◆ **Objective**
Take the line that contains "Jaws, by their" and all lines after it, up to and including the last line of the data, and write them out exactly; nothing else belongs in the answer.

◆ **Data segment**

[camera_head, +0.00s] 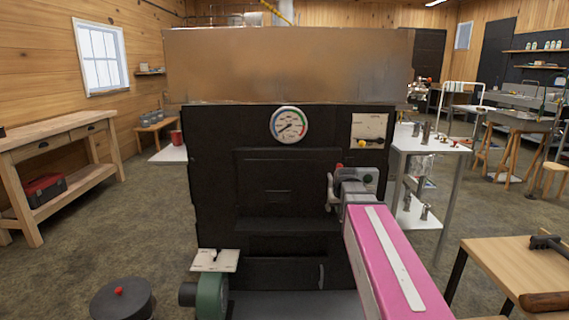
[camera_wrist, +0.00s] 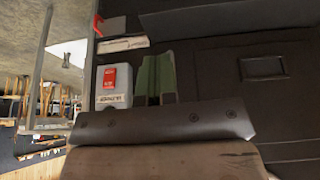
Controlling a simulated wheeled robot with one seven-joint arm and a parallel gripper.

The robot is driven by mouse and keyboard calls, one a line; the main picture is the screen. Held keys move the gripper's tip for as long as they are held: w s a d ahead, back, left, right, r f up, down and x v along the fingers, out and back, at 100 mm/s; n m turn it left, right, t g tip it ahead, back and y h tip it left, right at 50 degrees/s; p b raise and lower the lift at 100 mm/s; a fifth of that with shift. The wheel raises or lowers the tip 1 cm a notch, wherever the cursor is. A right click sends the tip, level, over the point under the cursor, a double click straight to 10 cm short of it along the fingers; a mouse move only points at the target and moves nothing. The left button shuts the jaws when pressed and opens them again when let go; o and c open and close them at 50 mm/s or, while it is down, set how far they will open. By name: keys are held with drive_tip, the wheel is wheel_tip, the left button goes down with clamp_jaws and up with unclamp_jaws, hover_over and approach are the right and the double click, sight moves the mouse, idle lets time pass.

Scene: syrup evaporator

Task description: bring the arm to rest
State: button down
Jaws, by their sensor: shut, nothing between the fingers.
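My pink arm reaches in from the lower right in the head view. It ends in my grey gripper (camera_head: 346,186), in front of the right part of the black evaporator's front (camera_head: 225,180). My gripper is shut and holds nothing; its fingertips are small and partly hidden by the wrist in the head view. I cannot tell whether it touches the front. In the wrist view a dark bar with screws (camera_wrist: 165,124) and a brown surface below it fill the lower middle. I cannot tell what they are.
A metal pan (camera_head: 290,65) tops the evaporator, with a round gauge (camera_head: 286,125) below it. A white shelf stand (camera_head: 432,142) is close on the right. A wooden table (camera_head: 520,275) stands front right, a dark round lidded thing (camera_head: 122,302) front left.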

◆ **Exercise solution**
Jaws, by their sensor: shut, nothing between the fingers.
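My pink arm reaches in from the lower right in the head view. It ends in my grey gripper (camera_head: 346,186), in front of the right part of the black evaporator's front (camera_head: 225,180). My gripper is shut and holds nothing; its fingertips are small and partly hidden by the wrist in the head view. I cannot tell whether it touches the front. In the wrist view a dark bar with screws (camera_wrist: 165,124) and a brown surface below it fill the lower middle. I cannot tell what they are.
A metal pan (camera_head: 290,65) tops the evaporator, with a round gauge (camera_head: 286,125) below it. A white shelf stand (camera_head: 432,142) is close on the right. A wooden table (camera_head: 520,275) stands front right, a dark round lidded thing (camera_head: 122,302) front left.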

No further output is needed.